Problem statement:
Reproduce all records exactly.

(Robot episode records)
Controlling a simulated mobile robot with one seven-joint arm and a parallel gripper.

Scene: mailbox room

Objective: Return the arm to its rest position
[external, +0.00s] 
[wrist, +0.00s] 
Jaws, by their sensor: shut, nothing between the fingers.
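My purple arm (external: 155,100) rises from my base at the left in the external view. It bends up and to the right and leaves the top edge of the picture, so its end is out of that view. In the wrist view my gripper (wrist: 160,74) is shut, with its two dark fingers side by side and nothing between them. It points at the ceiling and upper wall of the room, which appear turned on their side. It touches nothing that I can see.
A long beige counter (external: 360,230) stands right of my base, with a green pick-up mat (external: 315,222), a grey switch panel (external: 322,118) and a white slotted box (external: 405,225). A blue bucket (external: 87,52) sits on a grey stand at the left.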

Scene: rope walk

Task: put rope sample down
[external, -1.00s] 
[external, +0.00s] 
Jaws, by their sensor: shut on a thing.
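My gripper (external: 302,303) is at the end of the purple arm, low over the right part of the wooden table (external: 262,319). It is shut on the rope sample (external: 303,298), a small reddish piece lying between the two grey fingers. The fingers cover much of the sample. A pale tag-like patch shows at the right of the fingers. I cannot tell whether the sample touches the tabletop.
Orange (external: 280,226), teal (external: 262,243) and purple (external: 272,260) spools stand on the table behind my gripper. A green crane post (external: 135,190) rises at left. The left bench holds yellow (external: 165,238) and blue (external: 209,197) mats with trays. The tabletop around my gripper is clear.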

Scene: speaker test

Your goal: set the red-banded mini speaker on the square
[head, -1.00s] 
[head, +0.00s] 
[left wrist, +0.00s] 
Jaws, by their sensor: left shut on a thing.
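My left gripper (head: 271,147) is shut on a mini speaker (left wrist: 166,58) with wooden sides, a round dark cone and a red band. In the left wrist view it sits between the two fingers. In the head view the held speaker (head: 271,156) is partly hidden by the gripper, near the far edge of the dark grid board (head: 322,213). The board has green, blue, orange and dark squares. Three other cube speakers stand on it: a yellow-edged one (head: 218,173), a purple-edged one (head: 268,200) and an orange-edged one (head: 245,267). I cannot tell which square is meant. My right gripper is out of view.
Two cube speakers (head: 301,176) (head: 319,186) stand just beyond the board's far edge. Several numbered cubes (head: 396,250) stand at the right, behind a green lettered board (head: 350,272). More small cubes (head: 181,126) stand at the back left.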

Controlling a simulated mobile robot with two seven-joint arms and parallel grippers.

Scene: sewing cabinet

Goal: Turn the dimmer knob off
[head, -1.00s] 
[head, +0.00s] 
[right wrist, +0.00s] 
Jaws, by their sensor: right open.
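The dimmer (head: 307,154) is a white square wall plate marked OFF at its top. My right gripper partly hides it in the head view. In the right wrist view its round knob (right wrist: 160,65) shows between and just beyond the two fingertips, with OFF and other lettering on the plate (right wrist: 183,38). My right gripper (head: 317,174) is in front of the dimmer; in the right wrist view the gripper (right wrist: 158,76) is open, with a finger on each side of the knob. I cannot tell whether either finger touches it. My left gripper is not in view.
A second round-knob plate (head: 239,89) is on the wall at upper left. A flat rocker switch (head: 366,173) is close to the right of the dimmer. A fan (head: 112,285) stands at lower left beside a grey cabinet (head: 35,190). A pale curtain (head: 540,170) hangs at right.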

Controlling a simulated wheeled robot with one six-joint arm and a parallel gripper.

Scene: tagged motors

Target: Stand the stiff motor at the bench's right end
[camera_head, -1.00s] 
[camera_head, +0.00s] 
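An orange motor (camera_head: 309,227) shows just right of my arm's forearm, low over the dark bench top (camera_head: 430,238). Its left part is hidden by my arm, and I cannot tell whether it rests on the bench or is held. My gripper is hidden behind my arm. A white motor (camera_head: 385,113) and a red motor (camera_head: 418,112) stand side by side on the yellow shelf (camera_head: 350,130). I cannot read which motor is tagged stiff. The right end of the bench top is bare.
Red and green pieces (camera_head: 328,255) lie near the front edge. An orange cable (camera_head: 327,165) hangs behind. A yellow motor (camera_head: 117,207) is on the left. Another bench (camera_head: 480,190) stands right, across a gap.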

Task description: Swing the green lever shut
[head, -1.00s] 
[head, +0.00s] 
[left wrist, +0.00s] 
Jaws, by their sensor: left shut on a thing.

Finished exercise:
Controlling a simulated mobile robot with one seven-joint arm and a parallel gripper.

Scene: mailbox room

Objective: Return the arm to its rest position
[external, +0.00s] 
[wrist, +0.00s] 
Jaws, by their sensor: shut, nothing between the fingers.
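My purple arm (external: 155,100) rises from my base at the left in the external view. It bends up and to the right and leaves the top edge of the picture, so its end is out of that view. In the wrist view my gripper (wrist: 160,74) is shut, with its two dark fingers side by side and nothing between them. It points at the ceiling and upper wall of the room, which appear turned on their side. It touches nothing that I can see.
A long beige counter (external: 360,230) stands right of my base, with a green pick-up mat (external: 315,222), a grey switch panel (external: 322,118) and a white slotted box (external: 405,225). A blue bucket (external: 87,52) sits on a grey stand at the left.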

Scene: rope walk

Task: put rope sample down
[external, -1.00s] 
[external, +0.00s] 
Jaws, by their sensor: shut on a thing.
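My gripper (external: 302,303) is at the end of the purple arm, low over the right part of the wooden table (external: 262,319). It is shut on the rope sample (external: 303,298), a small reddish piece lying between the two grey fingers. The fingers cover much of the sample. A pale tag-like patch shows at the right of the fingers. I cannot tell whether the sample touches the tabletop.
Orange (external: 280,226), teal (external: 262,243) and purple (external: 272,260) spools stand on the table behind my gripper. A green crane post (external: 135,190) rises at left. The left bench holds yellow (external: 165,238) and blue (external: 209,197) mats with trays. The tabletop around my gripper is clear.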

Scene: speaker test

Your goal: set the red-banded mini speaker on the square
[head, -1.00s] 
[head, +0.00s] 
[left wrist, +0.00s] 
Jaws, by their sensor: left shut on a thing.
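My left gripper (head: 271,147) is shut on a mini speaker (left wrist: 166,58) with wooden sides, a round dark cone and a red band. In the left wrist view it sits between the two fingers. In the head view the held speaker (head: 271,156) is partly hidden by the gripper, near the far edge of the dark grid board (head: 322,213). The board has green, blue, orange and dark squares. Three other cube speakers stand on it: a yellow-edged one (head: 218,173), a purple-edged one (head: 268,200) and an orange-edged one (head: 245,267). I cannot tell which square is meant. My right gripper is out of view.
Two cube speakers (head: 301,176) (head: 319,186) stand just beyond the board's far edge. Several numbered cubes (head: 396,250) stand at the right, behind a green lettered board (head: 350,272). More small cubes (head: 181,126) stand at the back left.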

Controlling a simulated mobile robot with two seven-joint arms and parallel grippers.

Scene: sewing cabinet

Goal: Turn the dimmer knob off
[head, -1.00s] 
[head, +0.00s] 
[right wrist, +0.00s] 
Jaws, by their sensor: right open.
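The dimmer (head: 307,154) is a white square wall plate marked OFF at its top. My right gripper partly hides it in the head view. In the right wrist view its round knob (right wrist: 160,65) shows between and just beyond the two fingertips, with OFF and other lettering on the plate (right wrist: 183,38). My right gripper (head: 317,174) is in front of the dimmer; in the right wrist view the gripper (right wrist: 158,76) is open, with a finger on each side of the knob. I cannot tell whether either finger touches it. My left gripper is not in view.
A second round-knob plate (head: 239,89) is on the wall at upper left. A flat rocker switch (head: 366,173) is close to the right of the dimmer. A fan (head: 112,285) stands at lower left beside a grey cabinet (head: 35,190). A pale curtain (head: 540,170) hangs at right.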

Controlling a simulated wheeled robot with one six-joint arm and a parallel gripper.

Scene: tagged motors

Target: Stand the stiff motor at the bench's right end
[camera_head, -1.00s] 
[camera_head, +0.00s] 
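An orange motor (camera_head: 309,227) shows just right of my arm's forearm, low over the dark bench top (camera_head: 430,238). Its left part is hidden by my arm, and I cannot tell whether it rests on the bench or is held. My gripper is hidden behind my arm. A white motor (camera_head: 385,113) and a red motor (camera_head: 418,112) stand side by side on the yellow shelf (camera_head: 350,130). I cannot read which motor is tagged stiff. The right end of the bench top is bare.
Red and green pieces (camera_head: 328,255) lie near the front edge. An orange cable (camera_head: 327,165) hangs behind. A yellow motor (camera_head: 117,207) is on the left. Another bench (camera_head: 480,190) stands right, across a gap.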

Task description: Swing the green lever shut
[head, -1.00s] 
[head, +0.00s] 
[left wrist, +0.00s] 
Jaws, by their sensor: left shut on a thing.

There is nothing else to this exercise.